Problem requirements
Look through the records below and collect all lines that hold the string "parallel".

[Robot episode data]
'''

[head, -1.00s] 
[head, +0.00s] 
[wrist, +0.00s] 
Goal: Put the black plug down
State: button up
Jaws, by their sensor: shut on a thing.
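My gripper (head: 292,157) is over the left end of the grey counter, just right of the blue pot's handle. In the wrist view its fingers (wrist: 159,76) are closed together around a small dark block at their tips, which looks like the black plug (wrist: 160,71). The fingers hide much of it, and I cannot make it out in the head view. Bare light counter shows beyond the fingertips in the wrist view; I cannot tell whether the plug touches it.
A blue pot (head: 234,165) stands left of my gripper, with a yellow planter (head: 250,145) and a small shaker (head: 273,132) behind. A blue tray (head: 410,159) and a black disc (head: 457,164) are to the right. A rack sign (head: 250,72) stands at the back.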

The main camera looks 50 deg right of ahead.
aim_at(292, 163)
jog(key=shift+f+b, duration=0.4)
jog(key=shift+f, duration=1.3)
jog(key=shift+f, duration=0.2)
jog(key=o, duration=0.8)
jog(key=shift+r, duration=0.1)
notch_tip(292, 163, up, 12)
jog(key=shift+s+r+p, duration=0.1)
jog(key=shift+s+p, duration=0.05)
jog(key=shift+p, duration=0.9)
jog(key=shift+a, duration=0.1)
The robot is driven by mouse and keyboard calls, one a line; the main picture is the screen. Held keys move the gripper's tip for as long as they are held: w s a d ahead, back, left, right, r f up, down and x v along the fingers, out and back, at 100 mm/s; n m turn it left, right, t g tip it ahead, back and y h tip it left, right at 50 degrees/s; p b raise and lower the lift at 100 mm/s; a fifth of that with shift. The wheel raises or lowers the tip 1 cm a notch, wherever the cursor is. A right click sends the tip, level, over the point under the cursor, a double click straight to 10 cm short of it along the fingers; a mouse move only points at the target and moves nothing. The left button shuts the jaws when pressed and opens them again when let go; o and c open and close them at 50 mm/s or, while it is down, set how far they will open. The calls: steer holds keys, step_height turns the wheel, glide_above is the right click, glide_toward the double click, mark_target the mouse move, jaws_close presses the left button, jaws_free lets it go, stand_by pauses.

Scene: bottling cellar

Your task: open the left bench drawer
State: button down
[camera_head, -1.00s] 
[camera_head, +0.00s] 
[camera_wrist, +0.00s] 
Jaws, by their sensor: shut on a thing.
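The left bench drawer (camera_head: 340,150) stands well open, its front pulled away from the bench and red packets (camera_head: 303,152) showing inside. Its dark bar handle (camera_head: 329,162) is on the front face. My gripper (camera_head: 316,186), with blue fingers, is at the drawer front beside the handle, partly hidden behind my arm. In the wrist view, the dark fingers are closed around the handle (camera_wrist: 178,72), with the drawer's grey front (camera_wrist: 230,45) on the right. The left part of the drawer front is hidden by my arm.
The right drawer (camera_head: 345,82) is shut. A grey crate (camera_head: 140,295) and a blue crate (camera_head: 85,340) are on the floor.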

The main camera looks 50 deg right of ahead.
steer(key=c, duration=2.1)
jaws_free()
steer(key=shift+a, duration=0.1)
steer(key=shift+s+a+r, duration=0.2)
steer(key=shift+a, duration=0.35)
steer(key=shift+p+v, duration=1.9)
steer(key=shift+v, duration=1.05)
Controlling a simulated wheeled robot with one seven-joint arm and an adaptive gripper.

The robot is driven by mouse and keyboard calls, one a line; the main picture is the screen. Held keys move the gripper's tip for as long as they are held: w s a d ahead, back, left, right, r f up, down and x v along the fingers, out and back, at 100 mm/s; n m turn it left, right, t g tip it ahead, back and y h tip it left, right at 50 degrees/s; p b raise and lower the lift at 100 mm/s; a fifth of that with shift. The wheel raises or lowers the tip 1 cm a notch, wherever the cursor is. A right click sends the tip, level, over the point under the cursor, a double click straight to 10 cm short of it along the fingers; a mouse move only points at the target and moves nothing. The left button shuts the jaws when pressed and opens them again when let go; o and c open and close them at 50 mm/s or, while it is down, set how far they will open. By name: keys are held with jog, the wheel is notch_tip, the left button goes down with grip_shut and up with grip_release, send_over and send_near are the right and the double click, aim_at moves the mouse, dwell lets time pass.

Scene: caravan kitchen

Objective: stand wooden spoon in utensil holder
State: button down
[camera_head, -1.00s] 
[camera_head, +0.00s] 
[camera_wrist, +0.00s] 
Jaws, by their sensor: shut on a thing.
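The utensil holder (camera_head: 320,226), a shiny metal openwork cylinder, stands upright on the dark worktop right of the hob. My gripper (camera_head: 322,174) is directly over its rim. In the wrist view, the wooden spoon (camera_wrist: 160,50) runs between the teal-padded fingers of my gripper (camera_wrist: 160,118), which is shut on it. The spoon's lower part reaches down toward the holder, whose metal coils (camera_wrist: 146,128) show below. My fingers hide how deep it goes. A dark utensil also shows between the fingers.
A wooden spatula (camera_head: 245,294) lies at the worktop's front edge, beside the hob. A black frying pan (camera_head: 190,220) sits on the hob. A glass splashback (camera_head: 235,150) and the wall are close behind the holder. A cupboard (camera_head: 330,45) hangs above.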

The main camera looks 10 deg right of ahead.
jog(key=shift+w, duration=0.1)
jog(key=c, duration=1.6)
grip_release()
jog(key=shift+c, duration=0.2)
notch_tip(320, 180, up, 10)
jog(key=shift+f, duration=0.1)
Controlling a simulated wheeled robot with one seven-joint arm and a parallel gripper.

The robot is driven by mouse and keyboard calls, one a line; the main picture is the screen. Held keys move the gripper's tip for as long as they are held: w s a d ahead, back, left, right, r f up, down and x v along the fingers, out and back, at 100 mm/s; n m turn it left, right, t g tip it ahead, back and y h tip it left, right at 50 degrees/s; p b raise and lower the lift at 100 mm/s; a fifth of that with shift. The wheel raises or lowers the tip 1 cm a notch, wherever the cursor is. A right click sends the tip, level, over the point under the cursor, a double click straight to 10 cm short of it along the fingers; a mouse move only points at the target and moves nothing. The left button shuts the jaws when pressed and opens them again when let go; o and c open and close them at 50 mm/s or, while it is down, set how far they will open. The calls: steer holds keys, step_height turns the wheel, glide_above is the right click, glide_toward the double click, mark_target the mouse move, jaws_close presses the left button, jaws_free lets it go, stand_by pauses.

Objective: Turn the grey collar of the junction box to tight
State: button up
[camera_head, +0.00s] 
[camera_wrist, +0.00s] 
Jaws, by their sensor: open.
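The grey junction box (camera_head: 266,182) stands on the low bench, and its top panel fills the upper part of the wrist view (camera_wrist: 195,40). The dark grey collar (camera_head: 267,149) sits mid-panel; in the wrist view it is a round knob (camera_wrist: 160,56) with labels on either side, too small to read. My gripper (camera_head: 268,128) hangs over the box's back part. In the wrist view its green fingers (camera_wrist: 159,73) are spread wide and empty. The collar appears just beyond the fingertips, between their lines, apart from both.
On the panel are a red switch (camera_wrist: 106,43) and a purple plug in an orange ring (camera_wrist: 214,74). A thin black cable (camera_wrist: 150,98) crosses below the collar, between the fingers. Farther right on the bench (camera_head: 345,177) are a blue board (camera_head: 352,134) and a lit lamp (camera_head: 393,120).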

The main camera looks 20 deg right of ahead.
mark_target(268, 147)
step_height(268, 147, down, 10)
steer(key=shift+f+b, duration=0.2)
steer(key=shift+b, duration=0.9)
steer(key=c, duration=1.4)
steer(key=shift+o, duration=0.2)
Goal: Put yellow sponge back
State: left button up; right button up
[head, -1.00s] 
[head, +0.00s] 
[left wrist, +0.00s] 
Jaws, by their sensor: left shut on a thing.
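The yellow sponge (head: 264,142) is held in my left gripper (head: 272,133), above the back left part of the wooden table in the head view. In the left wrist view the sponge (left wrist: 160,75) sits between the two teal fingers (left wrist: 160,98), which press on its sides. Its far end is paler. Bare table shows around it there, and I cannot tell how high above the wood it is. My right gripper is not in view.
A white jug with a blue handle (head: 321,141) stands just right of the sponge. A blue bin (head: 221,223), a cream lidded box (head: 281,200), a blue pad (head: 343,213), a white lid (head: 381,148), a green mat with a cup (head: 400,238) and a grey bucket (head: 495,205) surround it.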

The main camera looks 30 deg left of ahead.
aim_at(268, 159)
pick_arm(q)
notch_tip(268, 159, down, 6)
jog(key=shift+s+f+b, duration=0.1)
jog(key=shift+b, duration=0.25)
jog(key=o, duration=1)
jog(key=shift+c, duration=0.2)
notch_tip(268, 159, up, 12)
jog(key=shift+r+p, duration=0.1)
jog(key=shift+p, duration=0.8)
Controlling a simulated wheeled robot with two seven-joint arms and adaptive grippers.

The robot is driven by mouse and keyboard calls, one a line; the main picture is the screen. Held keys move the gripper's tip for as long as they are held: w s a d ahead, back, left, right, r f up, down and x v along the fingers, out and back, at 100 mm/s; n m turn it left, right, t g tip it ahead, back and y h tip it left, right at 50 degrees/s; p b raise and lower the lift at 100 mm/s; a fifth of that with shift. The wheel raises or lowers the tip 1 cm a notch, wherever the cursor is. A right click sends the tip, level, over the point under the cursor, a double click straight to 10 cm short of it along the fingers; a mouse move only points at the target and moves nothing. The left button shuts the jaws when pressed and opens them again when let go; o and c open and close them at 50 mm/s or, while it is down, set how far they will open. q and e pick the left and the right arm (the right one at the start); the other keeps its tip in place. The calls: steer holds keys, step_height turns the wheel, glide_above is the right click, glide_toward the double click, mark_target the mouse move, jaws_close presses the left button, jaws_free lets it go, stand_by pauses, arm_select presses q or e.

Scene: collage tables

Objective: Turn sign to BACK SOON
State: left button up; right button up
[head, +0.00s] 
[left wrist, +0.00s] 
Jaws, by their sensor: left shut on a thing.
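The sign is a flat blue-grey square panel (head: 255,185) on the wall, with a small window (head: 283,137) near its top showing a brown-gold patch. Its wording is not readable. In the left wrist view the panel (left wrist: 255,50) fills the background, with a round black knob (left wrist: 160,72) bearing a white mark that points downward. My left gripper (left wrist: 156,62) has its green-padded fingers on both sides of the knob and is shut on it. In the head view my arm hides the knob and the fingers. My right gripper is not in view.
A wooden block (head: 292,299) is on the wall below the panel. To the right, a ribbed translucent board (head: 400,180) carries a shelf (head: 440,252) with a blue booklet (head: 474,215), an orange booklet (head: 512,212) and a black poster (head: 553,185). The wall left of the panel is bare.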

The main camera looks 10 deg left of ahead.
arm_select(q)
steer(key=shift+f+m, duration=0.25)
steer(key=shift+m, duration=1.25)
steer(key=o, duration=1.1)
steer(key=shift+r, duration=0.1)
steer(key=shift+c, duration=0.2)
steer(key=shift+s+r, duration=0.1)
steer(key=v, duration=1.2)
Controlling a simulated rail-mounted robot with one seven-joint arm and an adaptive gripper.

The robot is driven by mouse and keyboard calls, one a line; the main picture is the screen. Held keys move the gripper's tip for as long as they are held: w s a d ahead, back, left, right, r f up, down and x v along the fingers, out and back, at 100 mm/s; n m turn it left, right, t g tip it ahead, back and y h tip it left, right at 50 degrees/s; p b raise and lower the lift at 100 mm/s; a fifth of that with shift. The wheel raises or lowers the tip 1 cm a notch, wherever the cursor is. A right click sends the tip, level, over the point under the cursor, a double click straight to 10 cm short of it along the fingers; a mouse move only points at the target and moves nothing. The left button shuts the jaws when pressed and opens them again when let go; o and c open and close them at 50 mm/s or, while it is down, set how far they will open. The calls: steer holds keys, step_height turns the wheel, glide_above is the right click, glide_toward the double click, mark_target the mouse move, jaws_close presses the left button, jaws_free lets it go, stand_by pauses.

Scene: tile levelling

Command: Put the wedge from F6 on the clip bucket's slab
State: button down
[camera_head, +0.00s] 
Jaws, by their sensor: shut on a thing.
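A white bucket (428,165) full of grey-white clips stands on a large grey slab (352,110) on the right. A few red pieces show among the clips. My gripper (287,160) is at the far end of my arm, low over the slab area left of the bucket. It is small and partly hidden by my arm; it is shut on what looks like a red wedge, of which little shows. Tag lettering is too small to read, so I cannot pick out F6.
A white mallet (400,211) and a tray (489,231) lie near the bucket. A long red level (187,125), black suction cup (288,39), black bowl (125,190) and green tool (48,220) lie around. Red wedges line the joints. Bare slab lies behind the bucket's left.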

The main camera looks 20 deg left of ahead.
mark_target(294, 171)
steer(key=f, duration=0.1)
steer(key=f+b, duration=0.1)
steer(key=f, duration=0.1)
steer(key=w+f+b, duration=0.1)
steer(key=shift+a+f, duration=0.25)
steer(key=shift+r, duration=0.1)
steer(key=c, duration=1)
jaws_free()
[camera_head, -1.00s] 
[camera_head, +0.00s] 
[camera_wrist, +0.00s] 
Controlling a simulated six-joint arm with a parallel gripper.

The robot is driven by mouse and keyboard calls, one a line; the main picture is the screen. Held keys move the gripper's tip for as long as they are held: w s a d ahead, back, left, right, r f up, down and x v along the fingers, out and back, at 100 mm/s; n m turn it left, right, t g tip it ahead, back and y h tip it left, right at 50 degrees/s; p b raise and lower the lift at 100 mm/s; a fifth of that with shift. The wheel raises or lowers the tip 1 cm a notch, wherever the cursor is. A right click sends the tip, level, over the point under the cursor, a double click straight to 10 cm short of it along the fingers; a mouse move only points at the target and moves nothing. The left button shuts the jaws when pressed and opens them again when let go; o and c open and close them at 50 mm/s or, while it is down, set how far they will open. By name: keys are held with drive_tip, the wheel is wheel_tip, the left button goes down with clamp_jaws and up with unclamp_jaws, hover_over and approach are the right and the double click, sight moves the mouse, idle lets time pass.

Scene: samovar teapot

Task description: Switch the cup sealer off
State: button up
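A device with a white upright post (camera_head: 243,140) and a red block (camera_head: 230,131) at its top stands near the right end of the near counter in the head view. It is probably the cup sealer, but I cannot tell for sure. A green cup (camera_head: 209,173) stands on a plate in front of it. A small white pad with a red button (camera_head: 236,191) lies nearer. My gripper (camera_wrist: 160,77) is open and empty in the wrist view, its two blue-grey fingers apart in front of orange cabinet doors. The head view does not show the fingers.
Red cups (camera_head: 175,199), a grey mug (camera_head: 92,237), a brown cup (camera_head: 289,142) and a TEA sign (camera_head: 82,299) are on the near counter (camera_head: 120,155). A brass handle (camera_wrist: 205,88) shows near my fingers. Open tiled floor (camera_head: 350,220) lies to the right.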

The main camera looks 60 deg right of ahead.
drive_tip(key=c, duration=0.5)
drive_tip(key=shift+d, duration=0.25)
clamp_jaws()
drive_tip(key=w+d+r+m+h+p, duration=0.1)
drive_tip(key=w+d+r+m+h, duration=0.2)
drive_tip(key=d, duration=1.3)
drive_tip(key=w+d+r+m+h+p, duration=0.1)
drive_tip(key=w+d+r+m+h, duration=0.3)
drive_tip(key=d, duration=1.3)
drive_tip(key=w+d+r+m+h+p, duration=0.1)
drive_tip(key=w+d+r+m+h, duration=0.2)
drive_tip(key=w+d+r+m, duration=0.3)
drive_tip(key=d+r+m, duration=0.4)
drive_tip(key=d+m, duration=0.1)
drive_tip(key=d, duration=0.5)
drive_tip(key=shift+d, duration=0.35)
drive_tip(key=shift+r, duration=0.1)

'''

Response below
Controlling a simulated wheeled robot with one seven-joint arm and a parallel gripper.
Controlling a simulated six-joint arm with a parallel gripper.

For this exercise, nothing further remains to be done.